Есть некоторая вероятность определить религиозность Каратаева как близкую языческой. И опять вспоминается, как Толстой увидел достоинство мужика в его непричастности христианству. Для Толстого в том — естественность, натуральность мiрочувствия на уровне мужика. Каратаев, как и мужик в «Трёх смертях», скорее исполняет обряды, чем является христианином.

Определённого ответа на важные вопросы дать невозможно.

Вектор же направления основного движения религиозной мысли писателя всё же порою проявляется, пусть пока лишь намёком.

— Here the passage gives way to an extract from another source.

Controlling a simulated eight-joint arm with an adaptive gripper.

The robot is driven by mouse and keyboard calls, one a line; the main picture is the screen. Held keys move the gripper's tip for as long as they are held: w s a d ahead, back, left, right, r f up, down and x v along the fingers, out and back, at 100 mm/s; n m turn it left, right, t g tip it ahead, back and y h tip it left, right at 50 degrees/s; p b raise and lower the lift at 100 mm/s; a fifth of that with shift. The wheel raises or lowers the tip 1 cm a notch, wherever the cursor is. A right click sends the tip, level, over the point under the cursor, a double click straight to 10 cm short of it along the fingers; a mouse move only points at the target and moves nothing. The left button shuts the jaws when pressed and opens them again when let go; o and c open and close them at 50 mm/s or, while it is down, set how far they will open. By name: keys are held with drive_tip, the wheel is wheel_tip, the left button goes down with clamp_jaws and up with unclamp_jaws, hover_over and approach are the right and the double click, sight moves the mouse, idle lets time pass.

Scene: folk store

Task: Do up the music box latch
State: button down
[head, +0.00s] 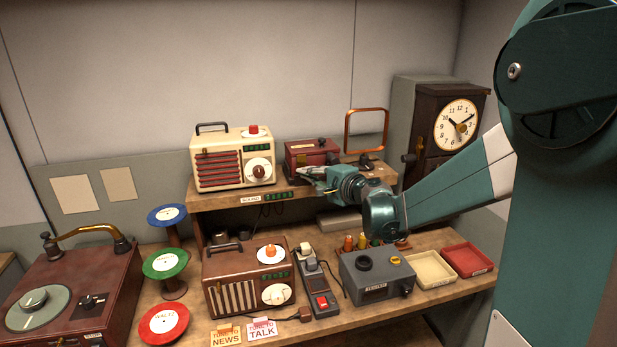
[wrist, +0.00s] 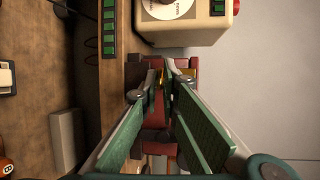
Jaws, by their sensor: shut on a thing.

Вот важное свидетельство о Платоне: «Пьер чувствовал, что Каратаев, несмотря на всю свою ласковую нежность к нему (которою он невольно отдавал должное духовной жизни Пьера), ни на минуту не огорчился бы разлукой с ним. И Пьер то же чувство начинал испытывать к Каратаеву» (7,60). Да, Каратаев живёт любовью. Но любовь его как бы ограничена реальным физическим пространством, совпадающим с полем его внимания, и не направлена на личность, обезличена — это очевидно. И тем же он заражает окружающих: недаром и Пьер поддаётся такому же чувству. Сопрягать это чувство с любовью христианской поэтому нет полной возможности: ибо для христианства именно личность есть одна из важнейших онтологических ценностей. Но Каратаев несёт в себе едва ли не эталонное мiровосприятие— в пространстве «Войны и мира». Ведь и долго спустя Пьер мысленно поверяет памятью о Платоне многие свои жизненные ситуации.